Par le Père Ludovic Frère, recteur du sanctuaire
Le livre de l’Apocalypse nous a rappelé, dans la deuxième lecture, la figure de l’Agneau innocent et sacrifié, dans le sang duquel les saints « ont lavé leurs vêtements » (Ap 7, 14). Cet Agneau immolé, c’est bien sûr le Christ Jésus. Mais dans l’évangile, l’Agneau dit de lui-même : « Je suis le bon pasteur, le vrai berger » (Jn 10, 11). Nous voici donc à contempler la double figure paradoxale d’un agneau-berger, ou d’un pasteur-agneau. Comme un berger, il guide ses brebis ; mais pas à la manière d’un chef de ce monde. Il les guide comme un agneau sacrifié, c’est-à-dire en se donnant lui-même pour le troupeau.

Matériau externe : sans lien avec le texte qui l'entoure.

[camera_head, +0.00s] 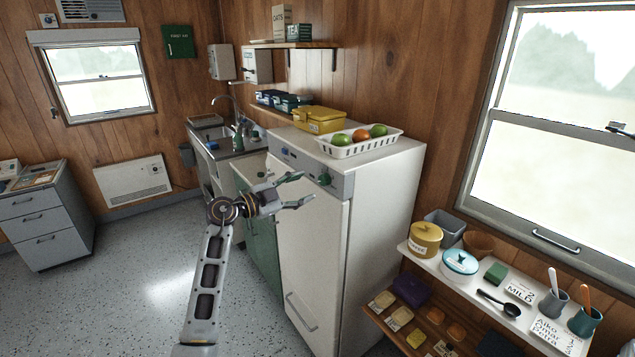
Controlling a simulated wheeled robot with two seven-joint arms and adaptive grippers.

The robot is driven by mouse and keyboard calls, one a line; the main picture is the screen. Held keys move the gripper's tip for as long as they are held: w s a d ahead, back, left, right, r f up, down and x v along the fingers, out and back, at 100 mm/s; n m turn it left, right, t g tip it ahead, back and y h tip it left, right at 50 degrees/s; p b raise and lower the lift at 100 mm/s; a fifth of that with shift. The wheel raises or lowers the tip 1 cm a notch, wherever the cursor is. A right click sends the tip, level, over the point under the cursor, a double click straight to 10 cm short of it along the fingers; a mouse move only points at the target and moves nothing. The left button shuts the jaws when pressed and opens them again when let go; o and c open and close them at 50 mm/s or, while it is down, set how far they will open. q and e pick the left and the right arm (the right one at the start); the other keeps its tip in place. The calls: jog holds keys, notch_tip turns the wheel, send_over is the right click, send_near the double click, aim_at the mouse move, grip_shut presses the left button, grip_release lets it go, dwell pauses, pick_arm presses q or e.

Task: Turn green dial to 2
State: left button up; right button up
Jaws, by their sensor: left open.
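The green dial (324,179) is on the front control panel at the top of the white fridge-like cabinet (385,200), near the panel's right end. Its pointer and number marks are too small to read. My left gripper (306,187) is open and empty in front of the panel, with its fingers pointing right toward the dial. The fingertips look close to the dial but apart from it; the exact gap cannot be told. My right gripper does not show.
A blue dial (285,151) is on the same panel, to the left. A white basket of fruit (345,151) and a yellow box (320,120) stand on top. A crowded white shelf (440,262) is at the right. The floor (130,270) at the left is clear.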

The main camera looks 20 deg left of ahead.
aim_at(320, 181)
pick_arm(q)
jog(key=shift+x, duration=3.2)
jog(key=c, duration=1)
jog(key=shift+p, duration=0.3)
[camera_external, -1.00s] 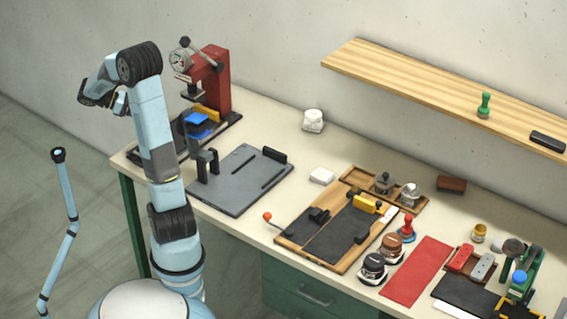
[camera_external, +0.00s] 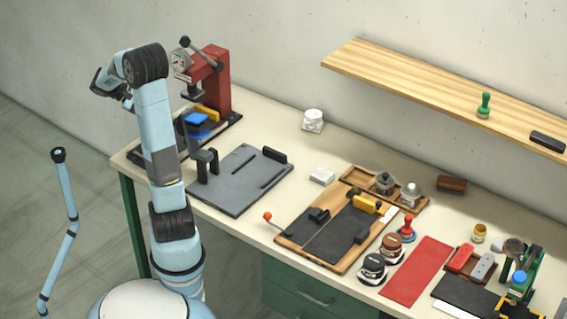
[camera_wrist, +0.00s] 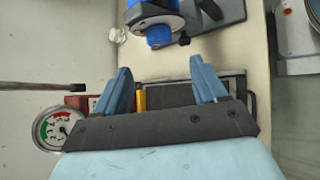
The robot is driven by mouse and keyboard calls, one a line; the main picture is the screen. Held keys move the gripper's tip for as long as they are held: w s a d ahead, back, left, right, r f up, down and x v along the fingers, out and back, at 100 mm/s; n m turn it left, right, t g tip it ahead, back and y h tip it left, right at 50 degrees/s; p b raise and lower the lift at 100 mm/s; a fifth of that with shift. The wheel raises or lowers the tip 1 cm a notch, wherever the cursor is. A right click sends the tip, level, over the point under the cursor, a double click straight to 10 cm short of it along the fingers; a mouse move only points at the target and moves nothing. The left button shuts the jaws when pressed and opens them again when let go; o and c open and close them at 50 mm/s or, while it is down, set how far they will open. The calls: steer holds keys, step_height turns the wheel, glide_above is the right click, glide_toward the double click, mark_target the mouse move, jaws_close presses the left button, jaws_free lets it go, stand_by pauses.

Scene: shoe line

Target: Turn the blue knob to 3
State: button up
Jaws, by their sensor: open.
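A round blue knob (camera_external: 519,278) sits on a green stand at the far right of the bench in the external view. A blue knob-like part with a pale marked ring (camera_wrist: 160,35) shows at the top of the wrist view; I cannot tell whether it is the same thing. I cannot read a setting on either. My gripper (camera_wrist: 160,67) is open with nothing between its two blue fingers. In the external view my gripper (camera_external: 100,85) is raised at the upper left, beside the red press and far from the green stand.
The red press (camera_external: 216,80) with its gauge (camera_wrist: 57,128) and dark lever stands close to my gripper. Blue and yellow parts sit at its base. A grey fixture (camera_external: 238,195), wooden trays and several tins and stamps occupy the bench. A wooden shelf (camera_external: 430,85) overhangs the back.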

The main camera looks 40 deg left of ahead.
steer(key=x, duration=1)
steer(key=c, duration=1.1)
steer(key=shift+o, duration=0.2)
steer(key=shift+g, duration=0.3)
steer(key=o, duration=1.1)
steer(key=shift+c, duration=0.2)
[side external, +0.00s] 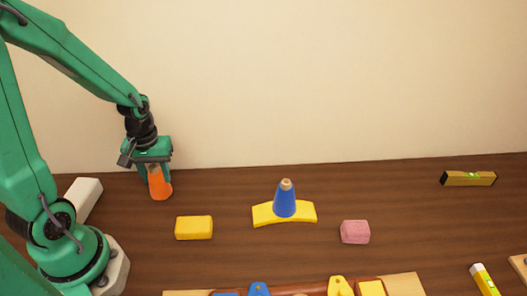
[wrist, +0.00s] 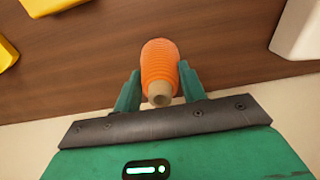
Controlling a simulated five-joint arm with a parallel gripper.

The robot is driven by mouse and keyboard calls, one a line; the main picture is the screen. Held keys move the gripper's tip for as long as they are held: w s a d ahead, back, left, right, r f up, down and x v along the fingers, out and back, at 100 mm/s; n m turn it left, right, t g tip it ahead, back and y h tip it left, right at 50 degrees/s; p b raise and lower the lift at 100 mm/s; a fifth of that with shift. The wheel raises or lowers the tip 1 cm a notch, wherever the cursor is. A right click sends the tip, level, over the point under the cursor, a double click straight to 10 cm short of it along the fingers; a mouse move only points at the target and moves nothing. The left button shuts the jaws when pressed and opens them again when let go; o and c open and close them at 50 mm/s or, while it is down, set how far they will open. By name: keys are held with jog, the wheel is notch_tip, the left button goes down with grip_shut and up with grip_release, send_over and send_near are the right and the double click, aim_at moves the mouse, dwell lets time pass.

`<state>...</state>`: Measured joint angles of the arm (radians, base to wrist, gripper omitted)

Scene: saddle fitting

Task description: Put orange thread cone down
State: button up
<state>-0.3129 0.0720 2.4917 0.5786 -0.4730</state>
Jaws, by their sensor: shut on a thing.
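The orange thread cone (side external: 160,186) stands upright, or close to it, at the left rear of the wooden table in the side view. My gripper (side external: 155,172) is above and around its upper part, shut on it. In the wrist view the orange thread cone (wrist: 160,65) sits between the two green fingers of my gripper (wrist: 160,90), its tan tip toward the camera. Its base looks at or very near the table top; I cannot tell whether it touches.
A yellow block (side external: 194,228) lies right of the cone. Further right, a blue thread cone (side external: 285,200) stands on a yellow curved saddle (side external: 268,215). A pink block (side external: 355,232), a spirit level (side external: 468,178) and a white block (side external: 84,199) also lie on the table (side external: 240,192).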

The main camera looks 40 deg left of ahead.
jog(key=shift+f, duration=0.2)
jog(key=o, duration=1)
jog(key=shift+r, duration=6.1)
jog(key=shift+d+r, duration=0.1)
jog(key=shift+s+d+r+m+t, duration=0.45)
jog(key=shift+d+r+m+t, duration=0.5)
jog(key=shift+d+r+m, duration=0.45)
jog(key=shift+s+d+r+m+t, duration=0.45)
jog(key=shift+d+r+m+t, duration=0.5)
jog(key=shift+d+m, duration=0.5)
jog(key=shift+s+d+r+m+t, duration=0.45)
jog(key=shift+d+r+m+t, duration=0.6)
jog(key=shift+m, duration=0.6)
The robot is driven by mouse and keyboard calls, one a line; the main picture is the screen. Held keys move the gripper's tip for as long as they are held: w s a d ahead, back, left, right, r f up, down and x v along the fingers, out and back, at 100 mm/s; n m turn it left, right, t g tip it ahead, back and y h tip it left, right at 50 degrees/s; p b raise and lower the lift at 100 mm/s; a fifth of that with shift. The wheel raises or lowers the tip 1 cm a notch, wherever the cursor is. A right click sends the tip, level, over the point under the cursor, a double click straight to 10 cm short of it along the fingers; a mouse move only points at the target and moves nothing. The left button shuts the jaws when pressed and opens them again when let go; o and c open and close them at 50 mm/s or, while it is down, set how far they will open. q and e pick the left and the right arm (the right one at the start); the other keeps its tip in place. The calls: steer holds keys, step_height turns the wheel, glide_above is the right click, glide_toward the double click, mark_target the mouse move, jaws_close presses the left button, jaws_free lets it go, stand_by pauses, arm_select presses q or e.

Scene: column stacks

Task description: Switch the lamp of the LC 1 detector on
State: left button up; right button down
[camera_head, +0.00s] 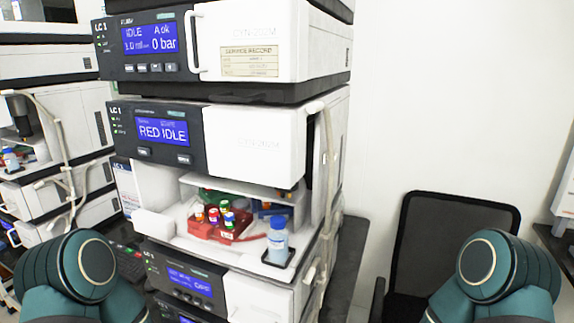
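The LC 1 stack stands in the middle of the head view. Its top full unit (225,45) has a blue screen reading IDLE and 0 bar. Below it is a unit (240,142) with a screen reading RED IDLE and an open bay with vials. Under that is a unit (215,283) with a small blue screen, its text too small to read fully. The top of another dark panel with a blue screen (188,320) shows at the bottom edge. I cannot tell which unit is the detector; no lamp button is readable. Neither gripper is in view; only teal arm links show.
A red vial rack (222,236) and a capped bottle (277,240) stand in the open bay. A second stack (58,100) is at the left. A black mesh chair (452,245) stands right of the LC 1 stack, before a bare white wall (450,90).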

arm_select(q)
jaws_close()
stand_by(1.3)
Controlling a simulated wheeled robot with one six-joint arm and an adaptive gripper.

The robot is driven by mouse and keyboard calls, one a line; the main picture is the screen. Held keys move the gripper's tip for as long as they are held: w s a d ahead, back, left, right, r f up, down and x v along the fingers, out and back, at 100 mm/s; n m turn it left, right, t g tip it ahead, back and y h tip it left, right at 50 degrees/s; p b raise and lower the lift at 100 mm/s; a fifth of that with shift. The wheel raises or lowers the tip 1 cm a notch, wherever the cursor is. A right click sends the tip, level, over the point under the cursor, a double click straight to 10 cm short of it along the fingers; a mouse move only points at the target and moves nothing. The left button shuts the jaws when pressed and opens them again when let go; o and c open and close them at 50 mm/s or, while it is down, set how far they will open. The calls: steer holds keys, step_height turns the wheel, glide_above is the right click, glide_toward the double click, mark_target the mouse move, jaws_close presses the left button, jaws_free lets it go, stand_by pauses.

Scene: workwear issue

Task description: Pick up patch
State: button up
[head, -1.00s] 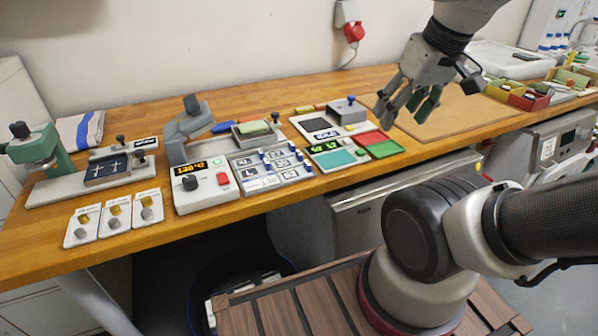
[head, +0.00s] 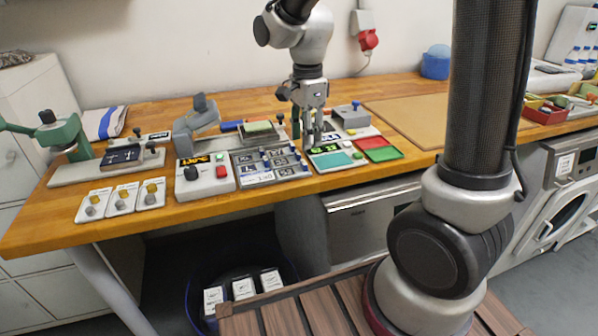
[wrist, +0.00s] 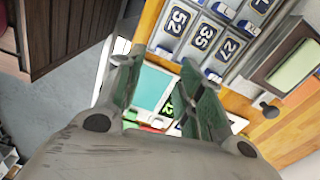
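Several dark patches marked with numbers or letters sit in a grey rack (head: 243,172) with blue tabs on the bench. In the wrist view they read 52 (wrist: 176,22), 35 (wrist: 204,37) and 27 (wrist: 230,47). I cannot tell which patch the task means. My gripper (head: 307,143) points down over the station right of the rack. In the wrist view its two green-padded fingers (wrist: 157,63) are apart, with nothing between them but the teal pad (wrist: 153,87) beyond. The gripper hides part of the station.
The station has a teal pad (head: 330,160), a red pad (head: 369,142) and a green pad (head: 385,154). A brown mat (head: 415,118) lies bare to the right.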

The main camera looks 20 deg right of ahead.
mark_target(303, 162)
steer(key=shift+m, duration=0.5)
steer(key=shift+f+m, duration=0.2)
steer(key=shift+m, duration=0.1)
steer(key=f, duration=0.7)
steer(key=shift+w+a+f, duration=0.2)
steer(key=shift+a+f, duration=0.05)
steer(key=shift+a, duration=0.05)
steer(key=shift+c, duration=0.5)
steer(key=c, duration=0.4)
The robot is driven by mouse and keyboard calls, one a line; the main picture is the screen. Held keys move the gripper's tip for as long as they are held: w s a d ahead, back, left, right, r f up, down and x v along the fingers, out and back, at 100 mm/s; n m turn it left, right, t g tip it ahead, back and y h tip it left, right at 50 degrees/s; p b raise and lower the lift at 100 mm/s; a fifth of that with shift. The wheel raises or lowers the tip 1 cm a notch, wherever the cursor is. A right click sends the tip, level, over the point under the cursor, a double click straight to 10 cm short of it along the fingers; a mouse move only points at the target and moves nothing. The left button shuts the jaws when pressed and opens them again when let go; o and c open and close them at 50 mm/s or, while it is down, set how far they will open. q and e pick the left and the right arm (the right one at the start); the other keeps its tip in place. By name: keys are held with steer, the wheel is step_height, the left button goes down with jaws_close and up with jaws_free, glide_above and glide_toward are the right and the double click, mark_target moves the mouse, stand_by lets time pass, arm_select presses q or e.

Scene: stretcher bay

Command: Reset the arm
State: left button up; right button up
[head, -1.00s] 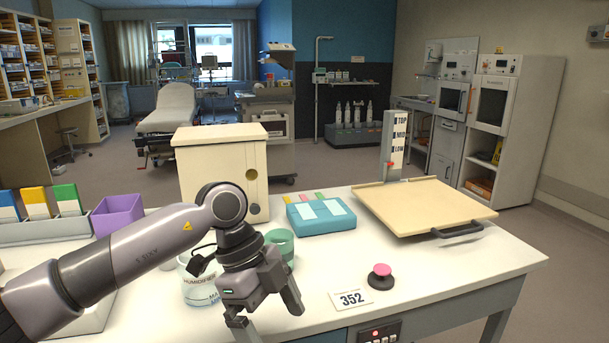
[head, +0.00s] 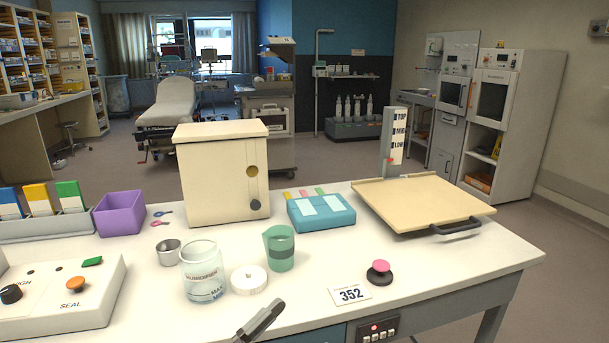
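Only a dark fingertip (head: 262,320) of a gripper shows at the bottom edge, low in front of the white lid. It appears to be my left gripper; the rest of it and the arm are out of the frame. Nothing is seen held at that tip, and how far the fingers are apart is hidden. My right gripper is not in view. The clear humidifier jar (head: 203,272) stands upright on the white table (head: 400,272). The white round lid (head: 249,280) lies on the table beside it, and a green beaker (head: 279,250) stands behind the lid.
A metal cup (head: 168,253), purple bin (head: 119,214) and sealing box (head: 62,292) are left. The cream cabinet (head: 221,172) and teal case (head: 321,211) stand behind.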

Se présentant ainsi comme un berger-agneau, le Christ donne deux indications fondamentales sur lui-même dans l’évangile de ce dimanche : « mes brebis […] je leur donne la vie éternelle » (Jn 10, 28a), dit-il d’abord, avant de poursuivre : « jamais elles ne périront, personne ne les arrachera de ma main » (Jn 10, 28b). Le berger-agneau donne la vie éternelle et il empêche qu’on lui arrache ses brebis.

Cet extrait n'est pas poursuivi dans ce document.